Se consideriamo questi e altri tratti della vita dell’Uomo-Dio, li troviamo uguali a quelli di ogni uomo. Gesù Cristo, sempre Dio, con tutto il suo potere onnipotente, fu anche, dal suo primo ingresso nel mondo, vero uomo, nostro fratello, della nostra natura, perché come noi nacque, visse, soffrì, agonizzò e morì.

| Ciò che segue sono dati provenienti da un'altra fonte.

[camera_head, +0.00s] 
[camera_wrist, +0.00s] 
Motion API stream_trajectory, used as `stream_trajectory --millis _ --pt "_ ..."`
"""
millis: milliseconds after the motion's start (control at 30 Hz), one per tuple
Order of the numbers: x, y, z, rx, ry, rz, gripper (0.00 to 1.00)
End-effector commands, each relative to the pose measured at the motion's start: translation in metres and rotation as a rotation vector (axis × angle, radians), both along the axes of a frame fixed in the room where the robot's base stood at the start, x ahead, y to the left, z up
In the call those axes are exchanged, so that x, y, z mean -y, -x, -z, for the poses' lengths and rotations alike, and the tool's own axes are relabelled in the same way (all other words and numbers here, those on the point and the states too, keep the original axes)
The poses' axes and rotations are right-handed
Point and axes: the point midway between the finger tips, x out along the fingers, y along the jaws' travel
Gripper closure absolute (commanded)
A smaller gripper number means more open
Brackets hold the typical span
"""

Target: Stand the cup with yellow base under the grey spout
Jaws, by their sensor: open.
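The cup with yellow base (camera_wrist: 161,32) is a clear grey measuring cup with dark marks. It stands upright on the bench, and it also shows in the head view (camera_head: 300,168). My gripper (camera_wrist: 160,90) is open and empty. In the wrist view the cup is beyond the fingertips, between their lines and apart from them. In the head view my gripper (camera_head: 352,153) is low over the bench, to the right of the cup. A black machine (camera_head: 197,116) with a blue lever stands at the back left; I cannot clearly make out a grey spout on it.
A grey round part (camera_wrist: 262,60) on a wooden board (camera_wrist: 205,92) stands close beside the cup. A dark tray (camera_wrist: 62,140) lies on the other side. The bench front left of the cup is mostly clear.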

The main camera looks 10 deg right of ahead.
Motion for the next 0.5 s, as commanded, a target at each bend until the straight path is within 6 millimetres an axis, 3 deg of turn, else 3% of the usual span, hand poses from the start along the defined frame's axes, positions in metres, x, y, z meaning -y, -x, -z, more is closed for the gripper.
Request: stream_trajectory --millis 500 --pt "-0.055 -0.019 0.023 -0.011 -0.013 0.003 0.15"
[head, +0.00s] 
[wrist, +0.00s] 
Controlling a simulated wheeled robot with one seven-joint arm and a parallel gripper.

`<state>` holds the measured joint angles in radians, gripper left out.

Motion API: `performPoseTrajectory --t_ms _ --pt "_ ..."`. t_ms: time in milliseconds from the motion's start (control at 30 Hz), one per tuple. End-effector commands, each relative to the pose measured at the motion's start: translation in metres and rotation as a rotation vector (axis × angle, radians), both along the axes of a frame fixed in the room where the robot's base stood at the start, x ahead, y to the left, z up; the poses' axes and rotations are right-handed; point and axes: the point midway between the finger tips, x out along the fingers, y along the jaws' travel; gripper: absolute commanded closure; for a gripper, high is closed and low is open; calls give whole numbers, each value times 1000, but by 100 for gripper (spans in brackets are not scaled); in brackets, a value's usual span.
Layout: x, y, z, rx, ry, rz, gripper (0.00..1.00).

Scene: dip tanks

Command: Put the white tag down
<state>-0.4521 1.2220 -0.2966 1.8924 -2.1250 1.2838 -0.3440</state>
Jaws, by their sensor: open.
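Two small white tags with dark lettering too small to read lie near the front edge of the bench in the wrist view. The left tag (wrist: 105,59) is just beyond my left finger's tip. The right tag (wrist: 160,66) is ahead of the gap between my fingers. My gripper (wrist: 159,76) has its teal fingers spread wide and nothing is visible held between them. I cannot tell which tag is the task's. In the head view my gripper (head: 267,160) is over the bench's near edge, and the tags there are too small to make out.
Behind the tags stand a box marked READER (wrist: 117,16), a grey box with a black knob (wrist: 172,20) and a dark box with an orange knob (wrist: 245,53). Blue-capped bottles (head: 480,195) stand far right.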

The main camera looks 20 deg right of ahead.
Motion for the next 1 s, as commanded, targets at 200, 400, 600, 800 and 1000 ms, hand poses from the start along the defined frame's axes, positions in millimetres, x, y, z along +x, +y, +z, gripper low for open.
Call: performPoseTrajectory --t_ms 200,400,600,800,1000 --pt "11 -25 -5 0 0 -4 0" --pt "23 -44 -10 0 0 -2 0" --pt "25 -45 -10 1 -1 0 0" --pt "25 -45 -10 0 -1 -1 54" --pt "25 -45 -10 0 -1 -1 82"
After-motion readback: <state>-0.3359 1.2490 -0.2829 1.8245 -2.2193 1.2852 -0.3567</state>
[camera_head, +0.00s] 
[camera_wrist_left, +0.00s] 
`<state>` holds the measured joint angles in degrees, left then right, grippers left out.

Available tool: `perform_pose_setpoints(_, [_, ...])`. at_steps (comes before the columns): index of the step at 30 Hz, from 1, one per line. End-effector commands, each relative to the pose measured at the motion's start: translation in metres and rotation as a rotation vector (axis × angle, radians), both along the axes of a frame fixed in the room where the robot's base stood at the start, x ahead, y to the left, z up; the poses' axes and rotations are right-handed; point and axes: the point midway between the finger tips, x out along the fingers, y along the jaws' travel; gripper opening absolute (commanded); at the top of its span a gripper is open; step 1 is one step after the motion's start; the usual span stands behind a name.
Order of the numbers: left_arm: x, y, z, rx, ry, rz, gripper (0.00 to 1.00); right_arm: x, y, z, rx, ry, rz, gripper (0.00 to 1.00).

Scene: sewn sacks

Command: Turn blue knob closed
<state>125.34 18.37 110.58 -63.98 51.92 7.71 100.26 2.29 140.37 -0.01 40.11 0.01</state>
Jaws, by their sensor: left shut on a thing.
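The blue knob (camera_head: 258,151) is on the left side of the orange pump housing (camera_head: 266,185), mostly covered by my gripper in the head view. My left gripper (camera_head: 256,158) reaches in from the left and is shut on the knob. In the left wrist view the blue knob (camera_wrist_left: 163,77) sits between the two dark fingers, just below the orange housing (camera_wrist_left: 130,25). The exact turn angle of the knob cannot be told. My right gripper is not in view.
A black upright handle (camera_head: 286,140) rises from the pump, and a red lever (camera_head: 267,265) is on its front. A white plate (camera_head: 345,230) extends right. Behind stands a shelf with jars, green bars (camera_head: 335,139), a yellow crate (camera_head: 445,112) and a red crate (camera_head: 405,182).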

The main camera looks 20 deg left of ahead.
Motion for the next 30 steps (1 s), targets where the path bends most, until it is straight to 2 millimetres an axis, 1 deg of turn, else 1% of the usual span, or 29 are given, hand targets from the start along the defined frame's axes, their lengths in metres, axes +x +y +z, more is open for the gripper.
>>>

Nascita, fatiche, lacrime, vita e morte del mio Gesù: che io vi tenga sempre presenti nei momenti cruciali della mia vita e della mia morte, per compiere la volontà del mio Dio; che io possa compierla come Gesù, mio fratello maggiore, così che abbiano in me il loro compimento le parole che Lui stesso disse in altra occasione, quando, predicando alle folle, gli annunciarono che sua madre e i suoi fratelli erano lì e desideravano vederlo. Ma Egli, indicando quella moltitudine, rispose: “Ecco qui mia madre e i miei fratelli; perché chiunque fa la volontà del Padre mio che è nei cieli, quello è mio fratello, mia sorella e mia madre
(cf. Mt 12, 46-50).


[1]* Cf. La Vida Sobrenatural, aprile 1933, pp. 217-225

91 bis “Est ergo vox illius Ecclesiae quae adventum Christi praecessit, quam synagogam, idest congregationem, appellamus. Quis, inquit, det te fratrem meum sugentem ubera matris meae? Et est sensus: tu qui modo es in sinu Patris, quis det ut homo efficiaris, et particeps ac consors naturae meae existens, frater meus appelleris?” (cf. Haimo d’Auxerre (Haymo Altissiodorensis) [attribuito un tempo a San Tommaso d’Aquino], Commento al Cantico dei Cantici (Salomon inspiratus), testo integrale latino e italiano, a cura di Max Anselmi, in: Candido Costa, Commento al Cantico dei Cantici, testo integrale latino e italiano, a cura di Max Anselmi Passionista, Edizioni CIPI, Roma 2005, pp. 643-817, cit. Capitolo 8, pp. 796-797).